Le Grand Prix d’Espagne de 1975 possédait tous les ingrédients nécessaires pouvant mener à une catastrophe : un circuit non sécuritaire, une révolte des pilotes, un bris mécanique majeur et des spectateurs et officiels situés trop près de l’action.
Ce Grand Prix est organisé les 25, 26 et 27 avril 1975 sur le circuit urbain de Montjuïc Park situé dans un parc d'attractions de la ville de Barcelone. Dès leur arrivée au circuit, les pilotes notent que les rails de sécurité sont mal fixés, ou pas fixés du tout. Il manque des boulons, des écrous, des rondelles, et quand il y en a, il est facile de les dévisser à la main !
L’association des pilotes, le GPDA, exige que des travaux soient immédiatement effectués. Emerson Fittipaldi, deux fois Champion du monde, mène la contestation et interdit aux autres pilotes de rouler tant que les rails n’auront pas été correctement boulonnés. Seul Jacky Ickx, qui ne fait pas partie du GPDA, roule en essais libres aux commandes de sa Lotus-Ford 72E.
Les travaux prennent du temps. Samedi matin, il reste encore beaucoup de boulot à effectuer et les mécanos des écuries de F1 viennent prêter main forte aux travailleurs locaux. Au moment des qualifications, les pilotes ne sont toujours pas satisfaits du travail réalisé et refusent de rouler. Les organisateurs menacent d’attaquer les pilotes en justice et de faire saisir les voitures par la police. Les directeurs d’écuries craquent et ordonnent à leurs pilotes de disputer la séance de qualification.
Dimanche matin, Fittipaldi, écœuré de constater que rien n’a été amélioré sur le circuit, quitte Barcelone.

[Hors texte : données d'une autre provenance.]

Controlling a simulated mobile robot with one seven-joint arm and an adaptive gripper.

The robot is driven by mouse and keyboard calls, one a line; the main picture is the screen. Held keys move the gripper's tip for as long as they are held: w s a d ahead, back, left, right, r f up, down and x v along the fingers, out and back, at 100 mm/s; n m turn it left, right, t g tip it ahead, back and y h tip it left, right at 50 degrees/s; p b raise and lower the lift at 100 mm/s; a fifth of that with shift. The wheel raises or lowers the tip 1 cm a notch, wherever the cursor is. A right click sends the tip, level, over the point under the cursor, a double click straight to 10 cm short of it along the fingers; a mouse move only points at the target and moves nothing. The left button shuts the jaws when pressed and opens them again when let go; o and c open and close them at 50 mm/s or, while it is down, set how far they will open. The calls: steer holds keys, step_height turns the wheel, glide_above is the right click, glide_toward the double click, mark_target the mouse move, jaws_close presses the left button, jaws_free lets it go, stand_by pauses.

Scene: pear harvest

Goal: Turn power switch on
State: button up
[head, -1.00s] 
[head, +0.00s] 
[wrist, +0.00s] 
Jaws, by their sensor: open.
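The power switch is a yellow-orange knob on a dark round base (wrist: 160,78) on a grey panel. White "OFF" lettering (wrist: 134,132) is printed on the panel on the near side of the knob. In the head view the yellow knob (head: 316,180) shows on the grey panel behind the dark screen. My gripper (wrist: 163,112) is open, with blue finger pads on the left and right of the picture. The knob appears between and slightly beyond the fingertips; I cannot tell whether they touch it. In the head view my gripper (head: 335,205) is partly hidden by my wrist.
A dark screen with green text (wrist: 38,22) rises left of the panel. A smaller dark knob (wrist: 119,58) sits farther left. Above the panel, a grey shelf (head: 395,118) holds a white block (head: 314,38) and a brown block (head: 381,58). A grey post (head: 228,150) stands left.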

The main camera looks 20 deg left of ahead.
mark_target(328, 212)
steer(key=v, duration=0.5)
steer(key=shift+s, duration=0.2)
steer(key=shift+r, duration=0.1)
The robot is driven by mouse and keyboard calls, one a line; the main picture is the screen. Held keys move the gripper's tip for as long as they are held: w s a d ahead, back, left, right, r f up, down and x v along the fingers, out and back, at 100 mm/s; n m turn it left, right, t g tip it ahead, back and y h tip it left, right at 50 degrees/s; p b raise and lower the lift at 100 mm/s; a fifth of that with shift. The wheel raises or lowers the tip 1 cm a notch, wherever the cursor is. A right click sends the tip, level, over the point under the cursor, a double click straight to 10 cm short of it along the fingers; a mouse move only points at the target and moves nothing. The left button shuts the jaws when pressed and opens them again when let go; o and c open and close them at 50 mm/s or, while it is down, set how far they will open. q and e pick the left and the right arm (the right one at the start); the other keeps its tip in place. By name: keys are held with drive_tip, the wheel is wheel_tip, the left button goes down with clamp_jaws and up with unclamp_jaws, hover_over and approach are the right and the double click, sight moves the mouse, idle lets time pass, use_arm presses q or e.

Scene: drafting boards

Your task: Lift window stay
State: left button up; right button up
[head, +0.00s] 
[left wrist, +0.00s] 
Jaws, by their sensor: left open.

Dès le premier tour de course complété, deux pilotes, Wilson Fittipaldi et Arturo Merzario, rentrent aux puits et quittent leurs voitures. Au fil des tours, les accidents se succèdent. Les bosses du tracé mettent les suspensions et les transmissions à très rude épreuve.
Un bris l’aileron catastrophique
Mario Andretti mène la course, mais une rupture de suspension expédie sa Parnelli-Ford VPJ4 contre le rail. L’Allemand Rolf Stommelen hérite de la commande au volant de sa Hill-Ford GH1 No. 22 (photo ci-dessus).
Au 26e passage, l’aileron arrière de sa monoplace se détache à pleine vitesse. Privée d’appuis, l’obus de plus de 600 kilos décolle sur une bosse, percute un rail, rebondit de l’autre côté de la piste et s’envole par-dessus le rail en faisant voler des débris dans toutes les directions.
Quelques rares drapeaux jaunes sont agités, mais la course n’est pas arrêtée. La confusion règne et les services d’intervention ont du mal à se rendre sur place. Des sauveteurs sautent sur la piste, frôlés par les bolides qui ne ralentissent vraiment. Dans le chaos total, Ickx double la McLaren-Ford M23 de Jochen Mass sous les jaunes. Mais l’Allemand reprendra sa place de meneur quelques instants plus tard quand Ickx ne trouve pas le bon rapport au passage de l’épingle.
Le drapeau à damier est agité au 29e tour et Mass est déclaré le vainqueur. Il s’agira de la seule victoire de Mass en F1. Puisque moins de 75% des tours ont été couverts, les pilotes n'inscrivent que la moitié des points. Ickx termine second devant la Brabham-Ford BT44B de Carlos Reutemann. L’Italienne Lella Lombardi, sur une March-Ford 751, se classe sixième et marque un demi-point.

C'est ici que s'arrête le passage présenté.